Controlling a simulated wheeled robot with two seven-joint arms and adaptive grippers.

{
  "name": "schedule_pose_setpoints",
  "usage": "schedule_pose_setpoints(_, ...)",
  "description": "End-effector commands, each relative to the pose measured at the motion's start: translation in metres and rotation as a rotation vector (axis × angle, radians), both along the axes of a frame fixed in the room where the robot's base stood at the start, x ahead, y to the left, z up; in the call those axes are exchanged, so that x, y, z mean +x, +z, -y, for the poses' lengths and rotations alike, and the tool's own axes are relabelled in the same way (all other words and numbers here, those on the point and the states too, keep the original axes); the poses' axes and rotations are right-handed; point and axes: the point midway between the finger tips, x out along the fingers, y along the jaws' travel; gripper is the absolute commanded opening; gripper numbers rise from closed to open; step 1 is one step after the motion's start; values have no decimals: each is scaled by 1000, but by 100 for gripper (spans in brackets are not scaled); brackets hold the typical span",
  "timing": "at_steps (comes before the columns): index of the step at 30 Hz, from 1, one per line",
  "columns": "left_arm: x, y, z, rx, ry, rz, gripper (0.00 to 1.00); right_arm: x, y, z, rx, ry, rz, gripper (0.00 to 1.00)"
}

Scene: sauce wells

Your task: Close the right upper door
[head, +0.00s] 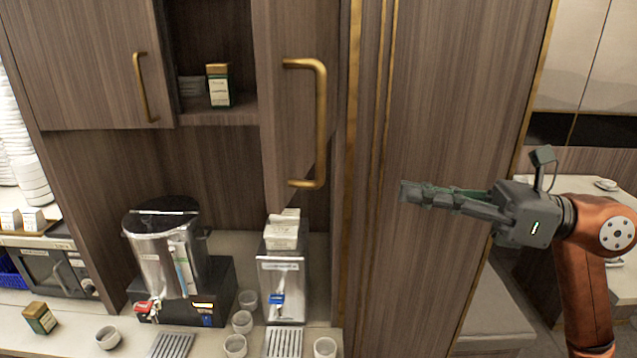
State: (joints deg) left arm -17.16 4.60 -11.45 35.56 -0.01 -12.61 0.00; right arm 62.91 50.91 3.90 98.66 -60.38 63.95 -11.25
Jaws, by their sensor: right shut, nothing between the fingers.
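The right upper door (285,90) is a brown wood-grain cabinet door that stands open, swung out toward me. Its brass handle (321,125) faces me near the door's free edge. Behind it, part of the cabinet's inside shelf (240,108) shows. My right gripper (404,192) is shut and empty, pointing left. In the picture it lies to the right of the door and handle, in front of a tall wood panel, and apart from the handle. My left gripper is not in view.
The left upper door (85,60) is shut. A small box (218,86) stands on the shelf. Below are a steel urn (165,250), a smaller dispenser (283,280) and several small cups (242,321) on the counter. A tall wood panel (430,270) stands right of the door.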

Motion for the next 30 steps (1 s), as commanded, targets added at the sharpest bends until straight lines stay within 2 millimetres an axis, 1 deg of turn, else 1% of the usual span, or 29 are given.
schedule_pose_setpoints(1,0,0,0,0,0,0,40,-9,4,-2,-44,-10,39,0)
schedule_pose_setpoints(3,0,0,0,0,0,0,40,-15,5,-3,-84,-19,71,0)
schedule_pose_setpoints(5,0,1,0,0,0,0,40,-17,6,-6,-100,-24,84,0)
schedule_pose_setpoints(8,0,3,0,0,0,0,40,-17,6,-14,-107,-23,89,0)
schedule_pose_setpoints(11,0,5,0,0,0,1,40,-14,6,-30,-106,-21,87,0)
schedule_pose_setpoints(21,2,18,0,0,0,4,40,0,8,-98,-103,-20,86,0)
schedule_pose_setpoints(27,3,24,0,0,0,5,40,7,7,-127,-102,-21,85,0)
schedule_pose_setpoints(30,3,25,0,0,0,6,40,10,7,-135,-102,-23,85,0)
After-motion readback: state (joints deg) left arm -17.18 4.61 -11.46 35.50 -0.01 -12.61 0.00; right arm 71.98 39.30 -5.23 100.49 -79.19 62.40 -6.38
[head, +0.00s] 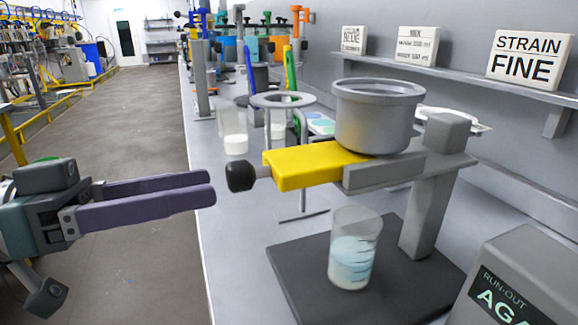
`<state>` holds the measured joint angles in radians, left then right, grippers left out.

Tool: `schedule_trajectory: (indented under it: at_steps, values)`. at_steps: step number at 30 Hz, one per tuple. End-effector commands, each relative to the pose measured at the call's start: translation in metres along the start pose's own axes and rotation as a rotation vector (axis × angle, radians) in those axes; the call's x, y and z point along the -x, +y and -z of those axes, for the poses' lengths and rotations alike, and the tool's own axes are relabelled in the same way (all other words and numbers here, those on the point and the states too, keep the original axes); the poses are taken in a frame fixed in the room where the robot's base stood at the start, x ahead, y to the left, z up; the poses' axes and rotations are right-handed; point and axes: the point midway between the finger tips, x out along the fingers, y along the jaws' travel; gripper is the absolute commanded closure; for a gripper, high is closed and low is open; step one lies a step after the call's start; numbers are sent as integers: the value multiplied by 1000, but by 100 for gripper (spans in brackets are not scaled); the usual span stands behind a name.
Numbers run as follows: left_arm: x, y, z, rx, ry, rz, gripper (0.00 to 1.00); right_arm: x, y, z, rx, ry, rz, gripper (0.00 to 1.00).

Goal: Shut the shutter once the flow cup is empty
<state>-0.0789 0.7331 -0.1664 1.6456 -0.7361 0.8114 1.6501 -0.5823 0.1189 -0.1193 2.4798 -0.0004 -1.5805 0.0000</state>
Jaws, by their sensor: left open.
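The flow cup (375,118) is a grey metal pot on a stand arm at the right of centre. Its bottom inside is hidden by the rim and near wall. The shutter (315,166) is a yellow slide sticking out leftward under the cup, with a black knob (240,176) at its left end. A clear beaker (354,250) stands upright below on the dark base, with pale blue-white contents and dark level marks. I see no clear stream above it. My left gripper (210,187) has purple fingers pointing right, apart and empty, just left of the knob without touching it.
The stand's grey post (428,220) rises from the dark base plate (300,290). A grey box marked "RUN-OUT" (525,285) is at the lower right. A ring stand (283,101) and a white-filled beaker (233,130) stand behind. Signs, including "STRAIN FINE" (528,58), sit on a shelf.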

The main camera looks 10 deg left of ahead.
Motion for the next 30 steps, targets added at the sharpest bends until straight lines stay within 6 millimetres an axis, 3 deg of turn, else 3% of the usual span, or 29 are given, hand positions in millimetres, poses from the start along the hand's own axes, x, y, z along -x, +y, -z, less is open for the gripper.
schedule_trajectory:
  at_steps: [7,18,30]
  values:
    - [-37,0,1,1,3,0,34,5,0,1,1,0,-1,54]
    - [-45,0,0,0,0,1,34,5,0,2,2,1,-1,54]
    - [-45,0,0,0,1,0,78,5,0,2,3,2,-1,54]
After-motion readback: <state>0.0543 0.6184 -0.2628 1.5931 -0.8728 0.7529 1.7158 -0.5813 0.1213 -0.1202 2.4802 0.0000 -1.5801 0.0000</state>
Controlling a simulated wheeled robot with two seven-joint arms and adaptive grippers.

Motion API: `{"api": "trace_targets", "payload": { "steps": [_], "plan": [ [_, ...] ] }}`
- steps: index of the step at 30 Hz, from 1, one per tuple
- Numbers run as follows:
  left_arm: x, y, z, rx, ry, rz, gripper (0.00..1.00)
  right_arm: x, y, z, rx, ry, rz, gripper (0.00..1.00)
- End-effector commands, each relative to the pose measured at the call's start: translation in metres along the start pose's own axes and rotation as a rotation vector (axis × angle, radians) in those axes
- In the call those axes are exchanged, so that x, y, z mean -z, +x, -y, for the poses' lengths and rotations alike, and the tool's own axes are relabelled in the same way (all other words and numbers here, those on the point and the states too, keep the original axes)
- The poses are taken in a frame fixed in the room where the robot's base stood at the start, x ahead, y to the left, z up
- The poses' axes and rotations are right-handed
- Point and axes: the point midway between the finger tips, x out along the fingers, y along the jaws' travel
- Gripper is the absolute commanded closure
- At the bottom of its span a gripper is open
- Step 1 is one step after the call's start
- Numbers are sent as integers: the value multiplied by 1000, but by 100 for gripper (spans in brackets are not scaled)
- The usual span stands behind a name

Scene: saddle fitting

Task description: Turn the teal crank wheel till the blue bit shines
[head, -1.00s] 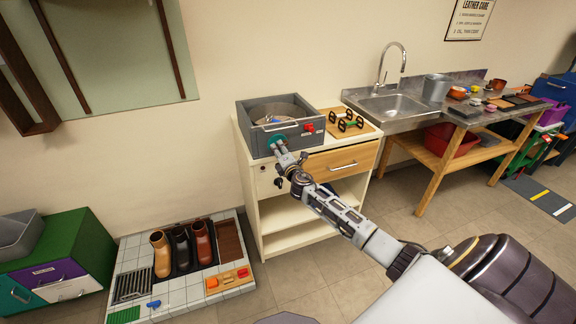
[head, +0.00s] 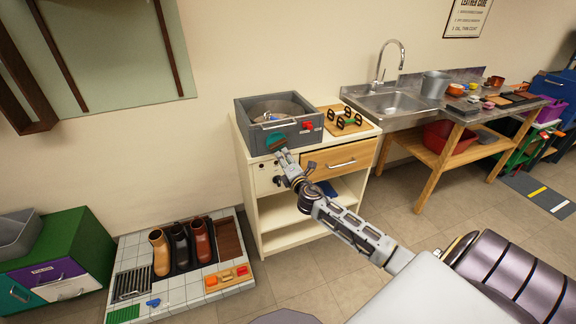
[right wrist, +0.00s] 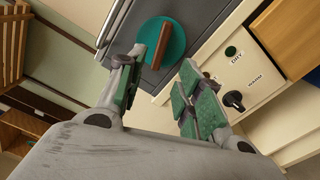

*PROBLEM STATEMENT*
Reproduce all of the material above word for word. Omit the pictures.

*SOLUTION FOR THIS PROBLEM*
Controlling a simulated wheeled robot with two seven-joint arms and adaptive grippers.

{
  "name": "schedule_pose_setpoints",
  "usage": "schedule_pose_setpoints(_, ...)",
  "description": "End-effector commands, each relative to the pose measured at the motion's start: translation in metres and rotation as a rotation vector (axis × angle, radians), both along the axes of a frame fixed in the room where the robot's base stood at the start, x ahead, y to the left, z up; in the call those axes are exchanged, so that x, y, z mean +x, +z, -y, for the poses' lengths and rotations alike, and the tool's own axes are relabelled in the same way (all other words and numbers here, those on the point and the states too, keep the original axes); the poses' axes and rotations are right-handed; point and axes: the point midway between the finger tips, x out along the fingers, y along the jaws' travel; gripper is the absolute commanded opening; gripper numbers rise from closed to open; step 1 is one step after the motion's start; values have no decimals: each is scaled by 1000, but by 100 for gripper (spans in brackets are not scaled); brackets hold the typical span",
  "timing": "at_steps (comes before the columns): index of the step at 30 Hz, from 1, one per line",
  "columns": "left_arm: x, y, z, rx, ry, rz, gripper (0.00 to 1.00); right_arm: x, y, z, rx, ry, rz, gripper (0.00 to 1.00)"
}

Scene: sauce wells

Your task: Close the right upper door
[head, +0.00s] 
State: (joints deg) left arm -17.16 4.60 -11.45 35.56 -0.01 -12.61 0.00; right arm 62.91 50.91 3.90 98.66 -60.38 63.95 -11.25
Jaws, by their sensor: right shut, nothing between the fingers.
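The right upper door (285,90) is a brown wood-grain cabinet door that stands open, swung out toward me. Its brass handle (321,125) faces me near the door's free edge. Behind it, part of the cabinet's inside shelf (240,108) shows. My right gripper (404,192) is shut and empty, pointing left. In the picture it lies to the right of the door and handle, in front of a tall wood panel, and apart from the handle. My left gripper is not in view.
The left upper door (85,60) is shut. A small box (218,86) stands on the shelf. Below are a steel urn (165,250), a smaller dispenser (283,280) and several small cups (242,321) on the counter. A tall wood panel (430,270) stands right of the door.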

Motion for the next 30 steps (1 s), as commanded, targets added at the sharpest bends until straight lines stay within 2 millimetres an axis, 1 deg of turn, else 1% of the usual span, or 29 are given.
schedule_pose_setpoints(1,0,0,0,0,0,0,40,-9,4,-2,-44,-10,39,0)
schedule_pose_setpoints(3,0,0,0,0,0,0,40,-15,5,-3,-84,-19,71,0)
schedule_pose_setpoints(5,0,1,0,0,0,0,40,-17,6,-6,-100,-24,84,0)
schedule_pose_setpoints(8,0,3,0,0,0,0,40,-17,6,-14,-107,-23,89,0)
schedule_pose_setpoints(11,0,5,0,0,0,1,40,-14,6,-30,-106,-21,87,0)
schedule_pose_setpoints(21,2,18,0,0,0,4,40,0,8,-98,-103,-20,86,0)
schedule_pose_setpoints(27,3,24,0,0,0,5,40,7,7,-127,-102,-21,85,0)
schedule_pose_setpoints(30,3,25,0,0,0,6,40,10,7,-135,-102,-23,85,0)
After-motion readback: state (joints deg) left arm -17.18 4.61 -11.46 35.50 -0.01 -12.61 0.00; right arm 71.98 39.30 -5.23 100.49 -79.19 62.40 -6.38
[head, +0.00s] 
`<state>` holds the measured joint angles in radians, left then right, grippers left out.

Tool: `schedule_trajectory: (indented under it: at_steps, values)`. at_steps: step number at 30 Hz, one per tuple. End-effector commands, each relative to the pose measured at the call's start: translation in metres along the start pose's own axes and rotation as a rotation vector (axis × angle, radians) in those axes; the call's x, y and z point along the -x, +y and -z of those axes, for the poses' lengths and rotations alike, and the tool's own axes are relabelled in the same way (all other words and numbers here, those on the point and the states too, keep the original axes); the poses are taken in a frame fixed in the room where the robot's base stood at the start, x ahead, y to the left, z up; the poses' axes and rotations are right-handed; point and axes: the point midway between the finger tips, x out along the fingers, y along the jaws' travel; gripper is the absolute commanded closure; for a gripper, high is closed and low is open; step one lies a step after the call's start; numbers are sent as integers: the value multiplied by 1000, but by 100 for gripper (spans in brackets are not scaled); the usual span stands behind a name.
Numbers run as follows: left_arm: x, y, z, rx, ry, rz, gripper (0.00 to 1.00); right_arm: x, y, z, rx, ry, rz, gripper (0.00 to 1.00).

Goal: Shut the shutter once the flow cup is empty
<state>-0.0789 0.7331 -0.1664 1.6456 -0.7361 0.8114 1.6501 -0.5823 0.1189 -0.1193 2.4798 -0.0004 -1.5805 0.0000</state>
Jaws, by their sensor: left open.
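The flow cup (375,118) is a grey metal pot on a stand arm at the right of centre. Its bottom inside is hidden by the rim and near wall. The shutter (315,166) is a yellow slide sticking out leftward under the cup, with a black knob (240,176) at its left end. A clear beaker (354,250) stands upright below on the dark base, with pale blue-white contents and dark level marks. I see no clear stream above it. My left gripper (210,187) has purple fingers pointing right, apart and empty, just left of the knob without touching it.
The stand's grey post (428,220) rises from the dark base plate (300,290). A grey box marked "RUN-OUT" (525,285) is at the lower right. A ring stand (283,101) and a white-filled beaker (233,130) stand behind. Signs, including "STRAIN FINE" (528,58), sit on a shelf.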

The main camera looks 10 deg left of ahead.
Motion for the next 30 steps, targets added at the sharpest bends until straight lines stay within 6 millimetres an axis, 3 deg of turn, else 3% of the usual span, or 29 are given, hand positions in millimetres, poses from the start along the hand's own axes, x, y, z along -x, +y, -z, less is open for the gripper.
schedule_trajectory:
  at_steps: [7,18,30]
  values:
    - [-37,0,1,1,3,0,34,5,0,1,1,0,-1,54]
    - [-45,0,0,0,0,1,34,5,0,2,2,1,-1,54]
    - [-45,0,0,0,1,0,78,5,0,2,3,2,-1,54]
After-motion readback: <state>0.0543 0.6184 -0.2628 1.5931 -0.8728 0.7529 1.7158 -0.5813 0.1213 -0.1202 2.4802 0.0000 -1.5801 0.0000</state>
Controlling a simulated wheeled robot with two seven-joint arms and adaptive grippers.

Motion API: `{"api": "trace_targets", "payload": { "steps": [_], "plan": [ [_, ...] ] }}`
- steps: index of the step at 30 Hz, from 1, one per tuple
- Numbers run as follows:
  left_arm: x, y, z, rx, ry, rz, gripper (0.00..1.00)
  right_arm: x, y, z, rx, ry, rz, gripper (0.00..1.00)
- End-effector commands, each relative to the pose measured at the call's start: translation in metres along the start pose's own axes and rotation as a rotation vector (axis × angle, radians) in those axes
- In the call those axes are exchanged, so that x, y, z mean -z, +x, -y, for the poses' lengths and rotations alike, and the tool's own axes are relabelled in the same way (all other words and numbers here, those on the point and the states too, keep the original axes)
- The poses are taken in a frame fixed in the room where the robot's base stood at the start, x ahead, y to the left, z up
- The poses' axes and rotations are right-handed
- Point and axes: the point midway between the finger tips, x out along the fingers, y along the jaws' travel
- Gripper is the absolute commanded closure
- At the bottom of its span a gripper is open
- Step 1 is one step after the call's start
- Numbers are sent as integers: the value multiplied by 1000, but by 100 for gripper (spans in brackets are not scaled)
- The usual span stands behind a name

Scene: saddle fitting

Task description: Turn the teal crank wheel till the blue bit shines
[head, -1.00s] 
[head, +0.00s] 
[right wrist, +0.00s] 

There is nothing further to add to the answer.